Loving Worcester Action: Say Hi To Neighbors

People ask me all the time, “Now that your son has left and you have an empty nest, when are you going to move?” They ask as if I’ve been stuck in Worcester all these years. Why would I move? I love my house! I love my neighborhood!”
— Sarah on why she is so attached to living in Worcester

Sarah is on a neighborhood high when I catch her on the phone.  She has just experienced the warm glow of connection at her neighborhood’s annual block party the night before.  The weekend after Labor Day, her neighbors take up the street, bring out a pot luck feast and laugh into the wee hours of the night.  When Sarah moved into this neighborhood off of Chandler and June Streets in 1999, a pair of sisters in the house next door brought over a cake and introduced themselves.  Sarah passed this gift of welcome along to all the newcomers who joined the street tribe over the years.  She claims she never would have made it as a single parent if she hadn’t had her neighbors.  Several of them own each other’s keys and watch over houses and pets during vacation time away.  They even own a collective snow blower.

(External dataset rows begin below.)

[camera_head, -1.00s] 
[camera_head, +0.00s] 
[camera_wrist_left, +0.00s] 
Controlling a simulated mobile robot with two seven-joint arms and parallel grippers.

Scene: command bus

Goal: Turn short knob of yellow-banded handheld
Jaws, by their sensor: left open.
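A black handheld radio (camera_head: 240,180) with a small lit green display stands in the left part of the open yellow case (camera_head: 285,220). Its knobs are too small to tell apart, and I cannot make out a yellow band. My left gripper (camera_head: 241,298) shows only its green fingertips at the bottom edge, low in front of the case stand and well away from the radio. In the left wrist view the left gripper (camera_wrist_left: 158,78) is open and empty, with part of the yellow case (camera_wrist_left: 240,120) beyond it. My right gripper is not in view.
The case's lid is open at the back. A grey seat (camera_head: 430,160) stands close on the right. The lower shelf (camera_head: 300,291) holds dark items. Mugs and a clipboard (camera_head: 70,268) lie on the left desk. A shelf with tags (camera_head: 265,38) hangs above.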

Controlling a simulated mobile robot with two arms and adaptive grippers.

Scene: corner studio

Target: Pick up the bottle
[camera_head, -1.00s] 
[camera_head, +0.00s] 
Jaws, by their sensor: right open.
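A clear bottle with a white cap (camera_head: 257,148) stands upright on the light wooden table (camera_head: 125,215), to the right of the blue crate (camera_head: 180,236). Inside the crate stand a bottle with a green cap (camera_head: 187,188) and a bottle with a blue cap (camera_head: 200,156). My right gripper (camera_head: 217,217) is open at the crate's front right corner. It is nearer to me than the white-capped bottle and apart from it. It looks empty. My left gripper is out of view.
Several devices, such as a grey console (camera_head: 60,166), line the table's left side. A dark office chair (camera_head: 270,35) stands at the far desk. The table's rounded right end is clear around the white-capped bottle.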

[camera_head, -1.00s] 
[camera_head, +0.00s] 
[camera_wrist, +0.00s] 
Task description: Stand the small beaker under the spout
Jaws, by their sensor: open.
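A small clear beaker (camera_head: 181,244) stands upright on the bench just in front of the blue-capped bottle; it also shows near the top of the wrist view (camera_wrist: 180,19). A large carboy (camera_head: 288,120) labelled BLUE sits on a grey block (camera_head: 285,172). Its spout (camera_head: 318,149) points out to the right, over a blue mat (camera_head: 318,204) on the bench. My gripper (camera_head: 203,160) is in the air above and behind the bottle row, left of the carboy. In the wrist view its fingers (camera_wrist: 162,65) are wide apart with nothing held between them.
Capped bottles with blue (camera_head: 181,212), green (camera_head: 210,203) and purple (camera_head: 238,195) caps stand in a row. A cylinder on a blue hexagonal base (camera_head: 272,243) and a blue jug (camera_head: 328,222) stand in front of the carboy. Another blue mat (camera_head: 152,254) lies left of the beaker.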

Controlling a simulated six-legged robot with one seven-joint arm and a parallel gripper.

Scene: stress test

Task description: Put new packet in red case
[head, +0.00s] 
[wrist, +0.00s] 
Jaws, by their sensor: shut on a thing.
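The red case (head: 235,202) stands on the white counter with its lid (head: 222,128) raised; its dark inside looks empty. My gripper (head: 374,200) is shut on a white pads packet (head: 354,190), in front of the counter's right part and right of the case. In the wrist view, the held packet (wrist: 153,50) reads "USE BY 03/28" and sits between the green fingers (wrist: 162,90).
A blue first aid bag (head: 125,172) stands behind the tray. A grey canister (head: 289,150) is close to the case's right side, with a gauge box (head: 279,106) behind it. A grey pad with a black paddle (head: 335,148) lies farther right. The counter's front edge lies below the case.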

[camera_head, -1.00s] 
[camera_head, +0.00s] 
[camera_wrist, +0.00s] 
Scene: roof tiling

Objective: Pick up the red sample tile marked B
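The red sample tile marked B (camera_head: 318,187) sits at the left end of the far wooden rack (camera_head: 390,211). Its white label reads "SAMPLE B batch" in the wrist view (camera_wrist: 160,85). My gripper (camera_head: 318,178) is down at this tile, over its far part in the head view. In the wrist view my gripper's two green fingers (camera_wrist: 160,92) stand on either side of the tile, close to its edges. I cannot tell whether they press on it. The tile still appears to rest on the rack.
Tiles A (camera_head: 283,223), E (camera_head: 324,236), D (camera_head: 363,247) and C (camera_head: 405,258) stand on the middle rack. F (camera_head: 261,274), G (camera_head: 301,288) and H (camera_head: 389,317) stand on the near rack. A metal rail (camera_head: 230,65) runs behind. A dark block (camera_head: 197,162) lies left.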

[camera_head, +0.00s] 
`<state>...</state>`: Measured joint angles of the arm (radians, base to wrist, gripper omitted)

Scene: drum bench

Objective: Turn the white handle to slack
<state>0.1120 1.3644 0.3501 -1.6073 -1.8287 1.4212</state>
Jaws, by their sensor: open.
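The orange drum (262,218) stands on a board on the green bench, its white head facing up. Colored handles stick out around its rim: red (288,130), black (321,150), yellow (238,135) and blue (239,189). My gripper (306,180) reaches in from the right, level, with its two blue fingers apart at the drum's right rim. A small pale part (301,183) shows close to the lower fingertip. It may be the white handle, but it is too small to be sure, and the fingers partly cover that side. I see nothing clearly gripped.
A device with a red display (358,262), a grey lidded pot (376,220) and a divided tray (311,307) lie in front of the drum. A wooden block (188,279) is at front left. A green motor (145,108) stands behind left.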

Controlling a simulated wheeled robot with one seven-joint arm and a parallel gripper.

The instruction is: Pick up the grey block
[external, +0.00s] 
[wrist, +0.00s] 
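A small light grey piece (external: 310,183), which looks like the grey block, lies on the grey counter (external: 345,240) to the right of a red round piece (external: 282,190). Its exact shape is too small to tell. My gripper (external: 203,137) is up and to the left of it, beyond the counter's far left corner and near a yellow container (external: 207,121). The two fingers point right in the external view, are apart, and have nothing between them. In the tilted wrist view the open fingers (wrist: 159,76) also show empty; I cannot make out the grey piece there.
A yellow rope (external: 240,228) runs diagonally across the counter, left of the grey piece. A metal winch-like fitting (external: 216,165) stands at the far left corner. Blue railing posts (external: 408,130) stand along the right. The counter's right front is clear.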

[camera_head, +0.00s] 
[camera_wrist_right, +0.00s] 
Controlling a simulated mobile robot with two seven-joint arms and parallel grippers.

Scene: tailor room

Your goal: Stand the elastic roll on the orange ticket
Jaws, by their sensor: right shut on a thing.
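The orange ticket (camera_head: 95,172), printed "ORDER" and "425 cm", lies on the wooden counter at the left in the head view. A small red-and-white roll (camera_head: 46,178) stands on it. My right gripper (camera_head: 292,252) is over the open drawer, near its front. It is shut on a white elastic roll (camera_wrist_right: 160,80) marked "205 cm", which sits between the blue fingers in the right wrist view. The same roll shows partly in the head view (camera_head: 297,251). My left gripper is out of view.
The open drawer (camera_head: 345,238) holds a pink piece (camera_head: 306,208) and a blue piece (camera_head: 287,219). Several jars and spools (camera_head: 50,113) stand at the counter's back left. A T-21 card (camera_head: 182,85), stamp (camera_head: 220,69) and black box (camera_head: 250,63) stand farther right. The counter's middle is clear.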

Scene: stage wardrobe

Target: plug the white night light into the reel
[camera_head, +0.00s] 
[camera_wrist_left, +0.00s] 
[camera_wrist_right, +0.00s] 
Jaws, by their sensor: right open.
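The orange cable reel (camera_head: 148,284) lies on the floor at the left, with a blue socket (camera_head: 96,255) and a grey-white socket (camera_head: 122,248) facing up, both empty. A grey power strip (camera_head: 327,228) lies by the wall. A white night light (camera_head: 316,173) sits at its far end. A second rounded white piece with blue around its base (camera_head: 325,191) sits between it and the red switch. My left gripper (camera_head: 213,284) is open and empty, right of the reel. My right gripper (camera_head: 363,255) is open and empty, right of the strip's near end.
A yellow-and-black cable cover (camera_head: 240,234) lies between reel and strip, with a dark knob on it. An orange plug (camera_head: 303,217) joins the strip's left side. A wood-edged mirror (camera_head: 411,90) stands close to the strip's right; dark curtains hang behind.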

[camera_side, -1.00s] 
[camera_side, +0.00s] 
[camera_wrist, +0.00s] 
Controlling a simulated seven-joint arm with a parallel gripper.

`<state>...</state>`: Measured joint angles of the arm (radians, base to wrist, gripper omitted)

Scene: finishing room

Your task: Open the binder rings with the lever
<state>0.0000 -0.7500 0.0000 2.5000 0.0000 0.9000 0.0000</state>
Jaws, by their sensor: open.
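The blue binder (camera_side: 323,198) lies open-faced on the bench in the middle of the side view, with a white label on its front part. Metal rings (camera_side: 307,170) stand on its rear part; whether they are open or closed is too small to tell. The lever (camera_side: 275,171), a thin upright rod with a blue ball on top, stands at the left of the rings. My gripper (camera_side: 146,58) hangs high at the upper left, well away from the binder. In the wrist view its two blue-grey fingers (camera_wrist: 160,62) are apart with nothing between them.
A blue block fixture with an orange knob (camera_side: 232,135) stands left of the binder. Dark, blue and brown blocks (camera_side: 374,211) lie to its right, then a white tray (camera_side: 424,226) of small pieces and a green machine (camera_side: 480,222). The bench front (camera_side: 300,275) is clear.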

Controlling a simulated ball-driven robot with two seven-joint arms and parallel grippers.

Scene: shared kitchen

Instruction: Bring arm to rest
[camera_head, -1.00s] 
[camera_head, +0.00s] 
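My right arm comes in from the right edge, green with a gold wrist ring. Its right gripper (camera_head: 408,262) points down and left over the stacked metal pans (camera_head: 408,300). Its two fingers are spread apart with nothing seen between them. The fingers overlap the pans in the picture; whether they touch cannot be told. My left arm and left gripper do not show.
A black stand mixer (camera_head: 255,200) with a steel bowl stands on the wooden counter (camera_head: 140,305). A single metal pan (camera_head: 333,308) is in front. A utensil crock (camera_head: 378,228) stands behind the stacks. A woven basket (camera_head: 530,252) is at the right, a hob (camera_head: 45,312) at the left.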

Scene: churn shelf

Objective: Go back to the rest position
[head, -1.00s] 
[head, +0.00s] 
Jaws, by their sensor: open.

Even though Sarah has no family nearby, she never had a hard time with the question of “emergency contact”.  Her neighbors filled that role even picking up her son at times if he had to go home sick from school.  “It really does take a village and I was lucky to land in a village,” Sarah muses, claiming that her neighbors will do almost anything for each other to make life a bit easier in a somewhat disconnected world.  Sure, there are tiny spats especially over the rights to on-street parking spaces in the winter months, but all in all, her neighbors are the ones who are there for her.  "We have each other's backs," she declares. She feels safe and at home.  Why would she want to leave?

Think about these two questions about where you live:  Could you call on a neighbor for help if you needed it?  Do you trust your neighbors?

It is the quality and intensity of our real and lived social connections that can make or break our attachment to a particular place.  Neighbors sometimes pick up the slack for those of us movers who are far away from family, creating a neighborhood culture of caring that binds.  It only takes one or two residents to help spark a shift in a neighborhood.  Block parties, collective yard sales, book clubs, game nights, seed exchanges, barbecues are all ways to build neighborhood cohesion.  Melody Warnick describes a neighborhood that has had weekly Sunday night dinners for years.  This tradition started with five families and has since grown to over fifty families.  The host family is in charge of cooking, set up and clean-up.  People come within walking distance and share that one meal together each week.  If one is feeling a bit anti-social, one can just bring a Tupperware container and take the meal to go. 

Melody Warnick was not up for organizing something so labor intensive as a neighborhood feast.  She began with a simple “hi” to her neighbors and a determination to know everyone by name.  She also ramped up her commitment by inviting one neighbor family over for a sit-down dinner.  This may seem like an insignificant gesture but consider this:  In fifteen years of living on our street, we have never once invited the family next door inside our house to break bread.  Our kids have trick or treated together.  We have talked over the fence but there is something decidedly intimate and boundary crossing in entering one’s home and sharing food. 

Now technology is in the game to shrink the neighborhood into a collective.  We received an invitation to sign up for Nextdoor, a free social network site that serves as an online public meeting space for a particular neighborhood.  On the network, neighbors post requests for recommendations for plumbers, tree experts, painters and roofers.  We may get a warning of a rash of car break-ins, a siting of a coyote wandering the street or a plea to be on the lookout for a lost dog.  One woman two streets away was distraught last month because a car had hit and killed her dog.  Fostering an active online neighborhood may not be as intimate as having a neighbor over for dinner.  However, keeping tabs on what is happening on the streets outside our doors makes the neighborhood feel less anonymous and safer.